Furthermore, the signal processing facility is preferably so designed that shock pulses having a duration in the range of 1 μs to 10 ms can be determined.
In a further advantageous embodiment, the signal processing facility is so designed that shock pulses whose pulse rise time is shorter than their pulse fall time can be determined.
In an advantageous embodiment, the arrangement has a counter for counting the shock pulses which have been determined.
According to a further advantageous embodiment, the arrangement comprises an analysis device for performing a comparison between a number and/or an average amplitude of the shock pulses over a defined duration and a reference value.
In this case, the analysis device is advantageously so designed as to output an alarm signal if the number of shock pulses and/or the average amplitude over the defined duration exceeds the reference value.
The analysis unit can also be coupled to a condition monitoring system in this case. The determined state of the roller bearing can then be entered into an administrative schedule of maintenance activities and times.
In order to allow reliable yet structurally simple capture of the sound emission signals, the sensor is preferably realized as a piezoelectric, piezoresistive, capacitive or inductive sensor.
Using the same sensor, corresponding to the arrangement described in WO 2010/009750 A1, the arrangement can moreover comprise a further signal processing facility for determining from the first sensor signal a characteristic value in respect of mechanical damage already done or being done to the roller bearing, and also the analysis device for determining the mechanical damage state of the roller bearing by performing a comparison of the characteristic value with a reference value which is dependent on the rotational speed of the roller bearing.

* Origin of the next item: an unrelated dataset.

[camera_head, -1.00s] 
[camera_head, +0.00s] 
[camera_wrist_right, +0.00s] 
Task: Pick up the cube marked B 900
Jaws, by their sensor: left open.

A system according to at least one embodiment of the invention for determining and/or monitoring the state of a machine having more than two roller bearings comprises at least two, in particular exactly two, arrangements as described above, wherein the sensors of the arrangements are attached at different positions on or in the machine and the number of arrangements is smaller than the number of roller bearings. By comparing the amplitudes and/or the capture times (or propagation times) of the shock pulses, the location at which the shock pulse is generated and hence the relevant roller bearing can be inferred using relatively few, in particular only two, sensors and an associated signal processing facility. A larger number of bearings in a machine can therefore be monitored for bearing currents using only a few such arrangements, preferably only two.
A roller bearing 1 shown in
An arrangement 10 is used to determine and/or monitor the state of the roller bearing 1 during the operation thereof. The arrangement 10 comprises a sensor 11 for capturing a sensor signal S in the form of a sound emission signal in a frequency band in the ultrasonic range and, connected to said sensor 11, a signal processing facility 12 for determining shock pulses in the sensor signal S.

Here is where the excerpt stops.